Los mejores cafés de Barcelona: te quiero negro







1. JORDI MESTRE, EL NÓMADA

«No todo es tan negro», suelta Jordi Mestre (Barcelona, 1985) a modo de saludo. Especializado en el espectro entre el grafito y el ocre, que son los colores de la materia soluble que domina.

Él, como los otros protagonistas de este reportaje, está detrás de la revuelta –aún en marcha– que intenta sacar la infusión del pozo o de cualquier otro lugar húmedo, siniestro y maloliente. «En un restaurante te queman el bistec y lo devuelves. Con el café somos poco críticos». Acierta en el diagnóstico: cuántas veces lo que bebemos está más relacionado con la escoria que con el placer. Los conocedores explican que se quema a partir de los 94 grados. Máquinas incineradoras para productos muertos. Tazas blancas con la boca ancha y la altura escasa, con algo que huele a rayos y sabe a culo de mono.

Desde Nomad, Jordi combate ese veneno, el más común y tolerado.
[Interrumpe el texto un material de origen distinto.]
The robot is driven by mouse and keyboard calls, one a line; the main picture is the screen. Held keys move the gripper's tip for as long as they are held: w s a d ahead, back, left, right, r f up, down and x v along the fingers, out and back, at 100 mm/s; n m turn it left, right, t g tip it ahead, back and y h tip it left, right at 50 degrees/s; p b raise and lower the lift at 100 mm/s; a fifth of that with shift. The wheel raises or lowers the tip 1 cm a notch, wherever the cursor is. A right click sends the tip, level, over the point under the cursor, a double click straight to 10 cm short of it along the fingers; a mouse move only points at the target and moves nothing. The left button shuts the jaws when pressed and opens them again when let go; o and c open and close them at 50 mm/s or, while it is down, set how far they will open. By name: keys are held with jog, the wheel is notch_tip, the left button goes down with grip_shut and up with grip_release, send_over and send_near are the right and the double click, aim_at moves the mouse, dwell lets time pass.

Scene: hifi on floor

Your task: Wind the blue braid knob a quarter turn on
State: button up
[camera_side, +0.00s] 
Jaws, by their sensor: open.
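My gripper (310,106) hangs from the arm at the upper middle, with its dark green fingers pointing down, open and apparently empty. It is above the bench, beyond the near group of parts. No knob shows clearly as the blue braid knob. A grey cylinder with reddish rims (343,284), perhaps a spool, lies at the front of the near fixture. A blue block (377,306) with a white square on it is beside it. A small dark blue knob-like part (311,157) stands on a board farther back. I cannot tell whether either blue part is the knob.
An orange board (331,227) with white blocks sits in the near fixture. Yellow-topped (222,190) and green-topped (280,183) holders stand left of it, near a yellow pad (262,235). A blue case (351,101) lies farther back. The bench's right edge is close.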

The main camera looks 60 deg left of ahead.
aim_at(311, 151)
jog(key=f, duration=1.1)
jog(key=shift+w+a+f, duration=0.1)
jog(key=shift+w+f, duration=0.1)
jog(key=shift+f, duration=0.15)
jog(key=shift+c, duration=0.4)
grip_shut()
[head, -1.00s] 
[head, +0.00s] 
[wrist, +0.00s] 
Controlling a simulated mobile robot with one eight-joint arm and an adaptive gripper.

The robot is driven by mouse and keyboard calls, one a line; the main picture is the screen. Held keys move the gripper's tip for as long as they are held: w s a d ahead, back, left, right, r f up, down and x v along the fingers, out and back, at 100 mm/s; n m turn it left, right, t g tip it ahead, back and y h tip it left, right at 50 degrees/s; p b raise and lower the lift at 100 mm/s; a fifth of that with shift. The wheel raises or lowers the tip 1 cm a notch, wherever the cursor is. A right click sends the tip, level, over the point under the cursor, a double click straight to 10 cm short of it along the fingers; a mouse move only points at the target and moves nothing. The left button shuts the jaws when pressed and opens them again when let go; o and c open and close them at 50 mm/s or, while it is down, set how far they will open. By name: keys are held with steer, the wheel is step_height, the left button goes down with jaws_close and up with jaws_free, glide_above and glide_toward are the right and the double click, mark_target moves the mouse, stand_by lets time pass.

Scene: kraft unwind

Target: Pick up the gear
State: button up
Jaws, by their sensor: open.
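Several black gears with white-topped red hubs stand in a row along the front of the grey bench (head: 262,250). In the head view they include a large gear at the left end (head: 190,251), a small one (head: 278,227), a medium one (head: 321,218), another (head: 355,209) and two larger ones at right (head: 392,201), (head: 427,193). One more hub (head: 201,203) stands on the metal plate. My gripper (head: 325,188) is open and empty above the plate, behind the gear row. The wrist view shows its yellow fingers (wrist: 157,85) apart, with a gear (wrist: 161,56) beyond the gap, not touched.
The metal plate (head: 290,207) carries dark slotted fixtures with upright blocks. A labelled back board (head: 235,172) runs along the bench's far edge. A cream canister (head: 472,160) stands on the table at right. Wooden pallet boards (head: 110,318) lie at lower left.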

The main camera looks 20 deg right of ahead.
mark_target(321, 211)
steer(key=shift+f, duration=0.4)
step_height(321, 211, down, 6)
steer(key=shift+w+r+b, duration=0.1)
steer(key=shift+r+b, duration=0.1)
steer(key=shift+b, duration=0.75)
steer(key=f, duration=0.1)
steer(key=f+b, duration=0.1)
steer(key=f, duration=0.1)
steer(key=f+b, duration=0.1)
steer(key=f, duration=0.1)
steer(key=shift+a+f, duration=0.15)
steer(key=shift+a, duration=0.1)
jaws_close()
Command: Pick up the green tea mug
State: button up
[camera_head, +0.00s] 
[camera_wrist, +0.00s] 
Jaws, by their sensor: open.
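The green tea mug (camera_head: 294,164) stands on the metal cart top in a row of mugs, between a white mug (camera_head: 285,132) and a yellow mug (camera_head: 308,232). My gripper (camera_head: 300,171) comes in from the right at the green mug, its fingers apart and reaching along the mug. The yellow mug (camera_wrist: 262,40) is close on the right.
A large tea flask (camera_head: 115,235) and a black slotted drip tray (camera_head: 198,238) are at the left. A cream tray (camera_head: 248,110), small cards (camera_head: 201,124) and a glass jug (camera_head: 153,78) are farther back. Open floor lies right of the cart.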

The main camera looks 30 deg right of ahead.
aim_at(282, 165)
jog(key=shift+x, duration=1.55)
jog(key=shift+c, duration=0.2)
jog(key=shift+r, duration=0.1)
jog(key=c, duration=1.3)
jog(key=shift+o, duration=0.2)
Un tostador (Roaster’s Home, donde Fran González se curra los granos), un laboratorio (Coffe Lab & Shop) y una tienda (Every Day), y el estar envuelto de manera permanente por la gasa de su aroma.

Como la mayoría de los especialistas, prefiere el de filtro (Chemex, V60, Aeropress...) al expreso: «Un concentrado, reducido. No es la manera natural. Con el de filtro encuentras los sabores de verdad». ¿Y el gusto de ese tiro entre las cejas, del sopapo que te levanta unos centímetros del suelo?

En el vaso, una delicia de Nicaragua, natural, procedente de la finca La Puerta de la familia Peralta. «La liga interesante es la de la calidad. Hay que saber quién lo ha producido. Quién hace qué. Siempre cafés de temporada. Cultivador, exportador, importador, tostador y barista».

De memoria, el calendario de la pasarela cafeínica: otoño, Brasil; invierno, Colombia, Burundi, Ruanda. Primavera-verano: El Salvador, Costa Rica. Comienza el otoño cuando este texto humea y bebemos el último saco del Nicaragua de los Peralta.

Pese al retraso respecto de otras ciudades que también se calzan las zapatillas de la modernidad y las miles de tazas «baratas y amargas» que cada día alquitranan las gargantas de los conciudadanos, Jordi es «optimista». Decir torrefacto es llamar al Leviatán. Mejores pilotos de máquinas, y máquinas mejores: las cafeteras corrientes de los bares disponen de una sola caldera y lo ideal serían dos «para mantener la estabilidad térmica». No-achicharren-los-cafés-amigos-bareros.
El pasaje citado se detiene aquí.